Özellikle Soğuk Savaş döneminde Sovyetler Birliği ile rekabetin artması, enerji kaynaklarının stratejik önemini arttırmış ve yerel unsurların kontrol edilmesi, terörizmin engellenmesi ve de bölge hâkimiyetinin elde edilmesi doğrultusunda ABD, Ortadoğu’ya yönelik politikalar oluşturmuştur. ABD’nin geçmişten 2003’e kadar izlediği politikalar, 2003 yılında BOP olarak şekillenmiştir.
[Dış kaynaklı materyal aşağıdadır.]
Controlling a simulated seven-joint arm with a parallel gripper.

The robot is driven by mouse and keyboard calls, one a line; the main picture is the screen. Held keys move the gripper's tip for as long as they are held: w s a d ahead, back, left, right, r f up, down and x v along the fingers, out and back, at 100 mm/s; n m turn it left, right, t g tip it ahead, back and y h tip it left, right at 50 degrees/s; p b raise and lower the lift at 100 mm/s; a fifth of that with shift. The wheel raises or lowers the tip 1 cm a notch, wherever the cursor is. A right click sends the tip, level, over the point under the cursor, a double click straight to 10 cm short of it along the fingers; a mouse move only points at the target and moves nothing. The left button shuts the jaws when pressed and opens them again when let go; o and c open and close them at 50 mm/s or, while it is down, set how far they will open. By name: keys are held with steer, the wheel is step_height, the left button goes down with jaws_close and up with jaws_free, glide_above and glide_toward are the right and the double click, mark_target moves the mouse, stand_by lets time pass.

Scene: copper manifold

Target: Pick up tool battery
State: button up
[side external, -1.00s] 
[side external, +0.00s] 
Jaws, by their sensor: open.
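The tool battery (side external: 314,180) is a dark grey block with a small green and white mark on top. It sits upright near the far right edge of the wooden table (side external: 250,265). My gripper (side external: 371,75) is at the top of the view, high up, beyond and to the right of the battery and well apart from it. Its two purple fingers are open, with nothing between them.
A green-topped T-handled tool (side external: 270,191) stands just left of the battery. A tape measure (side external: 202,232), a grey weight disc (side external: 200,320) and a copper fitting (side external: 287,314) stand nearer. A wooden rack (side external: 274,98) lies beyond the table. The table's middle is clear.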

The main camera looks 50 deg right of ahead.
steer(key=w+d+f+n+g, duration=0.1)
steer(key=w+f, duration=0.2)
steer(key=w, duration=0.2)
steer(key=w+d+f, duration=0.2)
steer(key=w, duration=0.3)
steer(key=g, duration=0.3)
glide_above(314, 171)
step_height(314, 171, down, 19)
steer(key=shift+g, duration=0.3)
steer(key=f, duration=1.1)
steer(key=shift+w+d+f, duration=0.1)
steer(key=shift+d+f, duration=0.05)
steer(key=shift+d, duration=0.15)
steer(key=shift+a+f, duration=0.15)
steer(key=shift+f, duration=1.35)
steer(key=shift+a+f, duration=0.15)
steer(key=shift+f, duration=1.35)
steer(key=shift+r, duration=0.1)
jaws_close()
Daha sonra küresel terörizmin yükselmesi, 11 Eylül saldırıları, Bush ve yeni muhafazakârlar gibi etkenlerin etkileriyle oluşan BOP, görünürde bahsedilen bölgenin modernizasyonunu içermektedir. Yani BOP ile amaç Ortadoğu’nun terör ve radikal unsurlar barındırmasını engellemektir. Lakin görünen bu amacın yanında, Ortadoğu’daki enerji kaynaklarının kontrolü ve güvenliği, İsrail’in güvenliği ve bölgeyi daha güvenli bir hale getirme gibi amaçları da vardır. Bu amaçlar doğrultusunda politika oluşturan ABD, bölge ülkelerinin Batı ülkeleri ile senkronizasyonunu sağlayarak hem İslam ülkesi olup hem de Batılılarla ilişkiler kurabilen aktörler olmasını hedeflemiştir.
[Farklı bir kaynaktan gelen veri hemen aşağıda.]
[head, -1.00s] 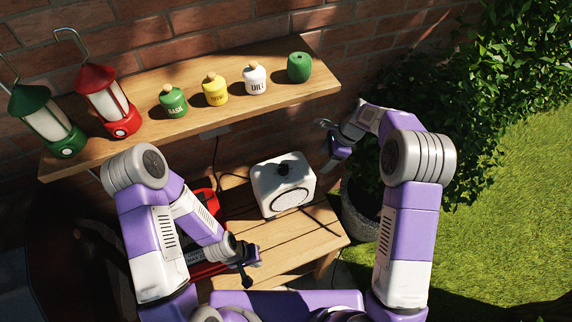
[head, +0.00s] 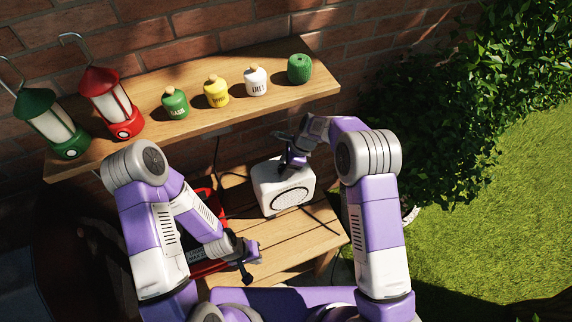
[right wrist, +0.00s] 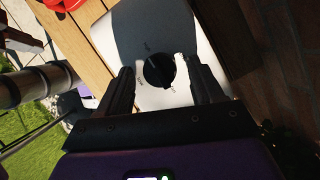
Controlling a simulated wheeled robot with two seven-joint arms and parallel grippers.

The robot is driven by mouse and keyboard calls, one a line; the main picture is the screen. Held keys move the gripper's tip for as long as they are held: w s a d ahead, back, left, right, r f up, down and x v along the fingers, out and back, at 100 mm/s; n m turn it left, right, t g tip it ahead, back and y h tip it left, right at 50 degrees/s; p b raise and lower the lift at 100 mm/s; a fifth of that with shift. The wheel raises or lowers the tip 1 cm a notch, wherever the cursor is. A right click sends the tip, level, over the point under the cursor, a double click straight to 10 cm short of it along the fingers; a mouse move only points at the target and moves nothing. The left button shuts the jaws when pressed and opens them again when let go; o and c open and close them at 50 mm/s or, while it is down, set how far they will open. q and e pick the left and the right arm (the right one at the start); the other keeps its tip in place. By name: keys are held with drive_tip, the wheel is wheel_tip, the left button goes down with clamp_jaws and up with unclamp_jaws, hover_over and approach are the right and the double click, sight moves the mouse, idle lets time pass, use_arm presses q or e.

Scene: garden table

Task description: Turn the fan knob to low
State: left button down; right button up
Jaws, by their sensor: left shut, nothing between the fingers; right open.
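The white fan (head: 284,190) stands on the wooden bench, with a dark round grille on its front. Its black knob (right wrist: 159,70) is on the top face, with small markings around it that are too small to read. In the head view the knob is hidden behind my right gripper (head: 291,158), which is over the fan's top. In the right wrist view my right gripper (right wrist: 160,88) is open, with one finger on each side of the knob and a gap on both sides. My left gripper (head: 248,268) is shut and empty above the bench, left of the fan.
The bench (head: 290,240) has bare slats in front of the fan. A red box (head: 205,265) is partly hidden behind my left arm. A shelf (head: 150,142) above holds a green lantern (head: 50,125), a red lantern (head: 112,105) and several small jars. A brick wall is behind.

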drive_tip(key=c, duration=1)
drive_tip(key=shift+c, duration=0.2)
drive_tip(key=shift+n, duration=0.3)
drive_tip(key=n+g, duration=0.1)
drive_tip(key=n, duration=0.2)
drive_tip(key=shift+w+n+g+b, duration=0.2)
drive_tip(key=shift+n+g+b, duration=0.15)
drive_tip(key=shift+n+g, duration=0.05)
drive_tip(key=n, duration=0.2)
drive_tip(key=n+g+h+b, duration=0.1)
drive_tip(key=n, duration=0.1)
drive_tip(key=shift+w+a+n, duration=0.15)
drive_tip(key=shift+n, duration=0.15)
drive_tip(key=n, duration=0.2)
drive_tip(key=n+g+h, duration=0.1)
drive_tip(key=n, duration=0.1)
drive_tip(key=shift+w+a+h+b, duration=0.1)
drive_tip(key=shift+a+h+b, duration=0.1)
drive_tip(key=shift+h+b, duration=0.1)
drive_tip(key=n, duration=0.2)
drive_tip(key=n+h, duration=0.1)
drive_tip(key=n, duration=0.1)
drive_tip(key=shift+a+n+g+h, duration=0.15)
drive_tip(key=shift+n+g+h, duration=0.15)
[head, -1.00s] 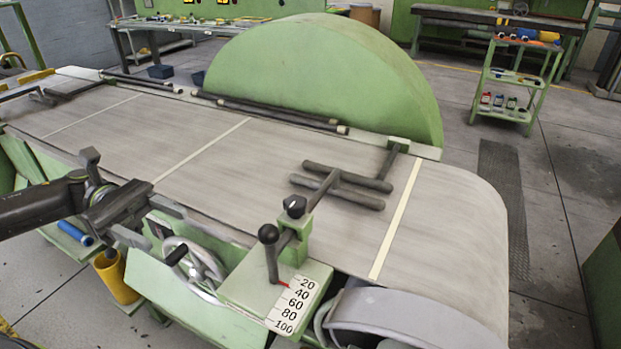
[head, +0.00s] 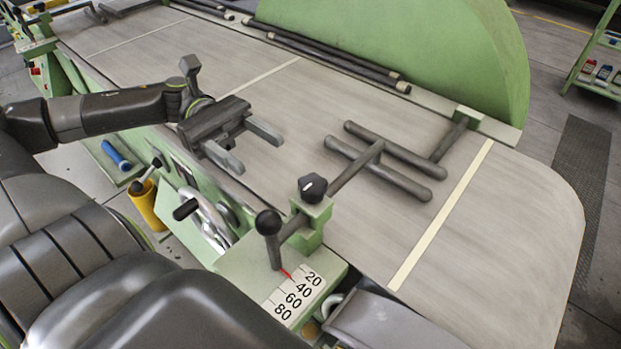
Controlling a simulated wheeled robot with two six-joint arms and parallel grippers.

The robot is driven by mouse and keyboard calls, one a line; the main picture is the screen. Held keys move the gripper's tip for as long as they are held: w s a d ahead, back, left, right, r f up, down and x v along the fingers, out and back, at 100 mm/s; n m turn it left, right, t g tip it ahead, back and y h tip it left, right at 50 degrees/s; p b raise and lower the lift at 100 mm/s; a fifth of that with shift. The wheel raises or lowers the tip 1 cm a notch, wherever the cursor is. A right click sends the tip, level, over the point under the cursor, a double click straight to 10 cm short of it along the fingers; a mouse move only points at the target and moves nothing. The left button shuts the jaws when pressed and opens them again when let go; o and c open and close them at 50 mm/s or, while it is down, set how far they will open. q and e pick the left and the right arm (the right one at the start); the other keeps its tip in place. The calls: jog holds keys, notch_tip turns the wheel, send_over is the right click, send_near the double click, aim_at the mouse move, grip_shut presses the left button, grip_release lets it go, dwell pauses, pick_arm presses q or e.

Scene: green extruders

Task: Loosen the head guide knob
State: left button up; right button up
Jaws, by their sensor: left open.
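The head guide knob, a dark round knob with a white mark (head: 312,188), sits on a green block at the near edge of the belt. A grey rod runs from it to the two-bar guide (head: 380,165) over the belt. A ball-topped lever (head: 270,232) stands beside it on a green plate. My left gripper (head: 248,152) is open and empty, its two fingers apart, over the belt's near edge, left of and farther back than the knob. It touches neither knob nor lever. My right gripper is not in view.
The numbered scale (head: 294,296) lies on the plate below the lever. A handwheel (head: 207,218) is on the machine's near side, below my left gripper. A green half-round cover (head: 420,50) stands behind the belt. The belt's right part (head: 490,240) is clear.

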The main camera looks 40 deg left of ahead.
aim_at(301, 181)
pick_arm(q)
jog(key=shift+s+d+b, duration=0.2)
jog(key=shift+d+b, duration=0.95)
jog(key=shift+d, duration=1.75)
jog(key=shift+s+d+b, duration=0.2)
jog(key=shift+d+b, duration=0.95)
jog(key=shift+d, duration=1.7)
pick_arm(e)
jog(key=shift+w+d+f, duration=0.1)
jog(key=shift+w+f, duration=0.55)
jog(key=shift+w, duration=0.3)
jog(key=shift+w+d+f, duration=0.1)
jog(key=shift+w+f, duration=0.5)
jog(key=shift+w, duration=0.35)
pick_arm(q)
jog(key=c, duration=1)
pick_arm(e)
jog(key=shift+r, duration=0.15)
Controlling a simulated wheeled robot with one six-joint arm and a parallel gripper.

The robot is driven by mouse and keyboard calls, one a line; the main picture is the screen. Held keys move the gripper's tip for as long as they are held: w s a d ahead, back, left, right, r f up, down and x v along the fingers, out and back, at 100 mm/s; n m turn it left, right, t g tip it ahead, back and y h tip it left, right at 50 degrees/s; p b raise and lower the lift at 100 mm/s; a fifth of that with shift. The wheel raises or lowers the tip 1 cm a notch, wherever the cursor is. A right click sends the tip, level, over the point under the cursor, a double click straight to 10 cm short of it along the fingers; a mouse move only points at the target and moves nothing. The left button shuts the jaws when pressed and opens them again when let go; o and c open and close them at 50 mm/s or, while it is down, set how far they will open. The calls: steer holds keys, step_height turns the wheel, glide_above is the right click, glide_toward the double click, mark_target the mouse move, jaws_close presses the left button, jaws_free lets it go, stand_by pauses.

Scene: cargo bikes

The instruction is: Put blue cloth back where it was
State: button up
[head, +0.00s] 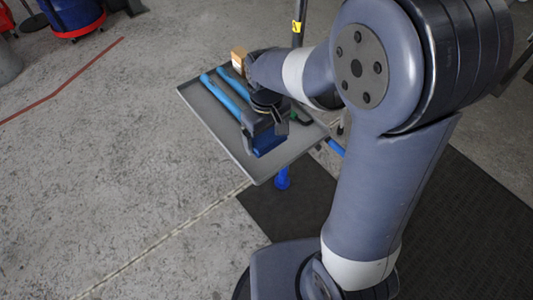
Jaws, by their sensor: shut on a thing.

Hedef olarak bahsi geçen 22 ülkeye ABD’nin demokrasi, insan hakları, kadın hakları, eğitim ve iletişim olanaklarının arttırılması, internet kurulması gibi çalışmaları bu coğrafyada iletişimi arttırmış ve bu da baskıcı yönetimlere karşı muhalefet olmayı kolaylaştırmıştır. ABD, BOP ile bölgede baskıcı rejimlerin yerini daha demokratik yapılara bırakmasını istemiş ancak daha sonra bu yapıların da ABD karşıtı gruplar haline dönüşebilme tehlikesi ile bu politikasını askıda bırakmıştır.
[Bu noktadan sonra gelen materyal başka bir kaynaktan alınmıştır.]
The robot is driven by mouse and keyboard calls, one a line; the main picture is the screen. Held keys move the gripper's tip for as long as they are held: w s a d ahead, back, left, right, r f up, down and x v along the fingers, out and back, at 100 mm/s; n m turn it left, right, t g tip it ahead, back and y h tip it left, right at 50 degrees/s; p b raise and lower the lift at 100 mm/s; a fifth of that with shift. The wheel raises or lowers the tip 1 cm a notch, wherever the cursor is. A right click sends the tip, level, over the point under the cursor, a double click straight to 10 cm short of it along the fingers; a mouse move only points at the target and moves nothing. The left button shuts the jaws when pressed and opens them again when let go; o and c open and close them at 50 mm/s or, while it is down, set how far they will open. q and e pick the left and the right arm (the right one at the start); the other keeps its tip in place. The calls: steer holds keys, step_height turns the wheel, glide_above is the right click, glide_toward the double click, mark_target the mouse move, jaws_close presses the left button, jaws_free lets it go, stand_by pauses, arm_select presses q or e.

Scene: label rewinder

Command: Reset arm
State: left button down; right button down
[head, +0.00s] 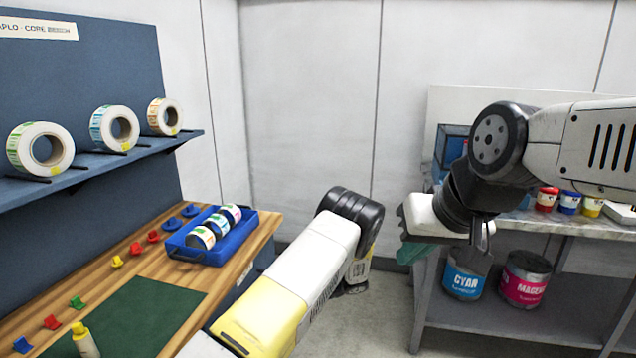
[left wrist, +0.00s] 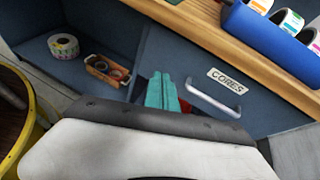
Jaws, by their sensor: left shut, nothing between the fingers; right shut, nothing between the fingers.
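My right gripper (head: 413,253) is shut and empty. Its teal fingers hang below its white body, in front of the grey bench on the right. My left arm crosses the lower middle of the head view, and its fingers are hidden there behind the arm. In the left wrist view my left gripper (left wrist: 161,91) shows as teal fingers, shut and empty. They point toward the cabinet front, left of the drawer handle (left wrist: 213,98). A small red part shows beside the fingers; I cannot tell what it belongs to.
A blue tray (head: 249,231) with label rolls stands on the wooden table (head: 205,281). Several coloured clips and a green mat (head: 140,312) lie there too. Label rolls rest on the wall shelf (head: 83,172). Cyan (head: 464,281) and magenta (head: 525,290) cans stand under the bench.

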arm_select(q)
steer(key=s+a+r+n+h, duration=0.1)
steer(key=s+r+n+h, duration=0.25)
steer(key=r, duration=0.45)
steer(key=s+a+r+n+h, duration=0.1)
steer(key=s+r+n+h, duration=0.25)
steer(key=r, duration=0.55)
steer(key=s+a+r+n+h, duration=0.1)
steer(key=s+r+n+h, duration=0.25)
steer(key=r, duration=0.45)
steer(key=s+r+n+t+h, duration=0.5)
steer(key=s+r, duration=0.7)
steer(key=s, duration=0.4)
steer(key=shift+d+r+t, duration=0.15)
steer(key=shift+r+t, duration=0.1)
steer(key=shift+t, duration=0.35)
ABD bölgenin demokratikleşmesinde hem hükümet bazında hem de yerel aktör olarak ılımlı İslamcı olarak adlandırılan modern İslamcıların varlığını desteklemiş ancak bu destek uzun süreli olmamıştır. ABD’nin bu bölgedeki güvenlik kaygılarından olan bölgenin terör örgütlerine yaşam alanı olması hususunda, ABD ilk zamanlar ılımlı İslamcıların desteklenmesini uygun görmüş ve terörizmin bu bölgelerde hayat bulmayacağını düşünmüş ancak daha sonra Filistin ve Lübnan seçimlerinden ABD’nin terörist olarak gördüğü grupların güçlü çıkması, Mısır’da ise Müslüman Kardeşler ve Mursi’nin güçlenmesi gibi gelişmeler, ABD’nin bu politikasında da geri adım atmasına sebep olmuştur. Kısacası, ABD, BOP ile gerek askerî operasyonlar, gerekse de siyasal söylemleri ve yumuşak güç hamleleri olsun bir çok başarısızlıklara uğramıştır.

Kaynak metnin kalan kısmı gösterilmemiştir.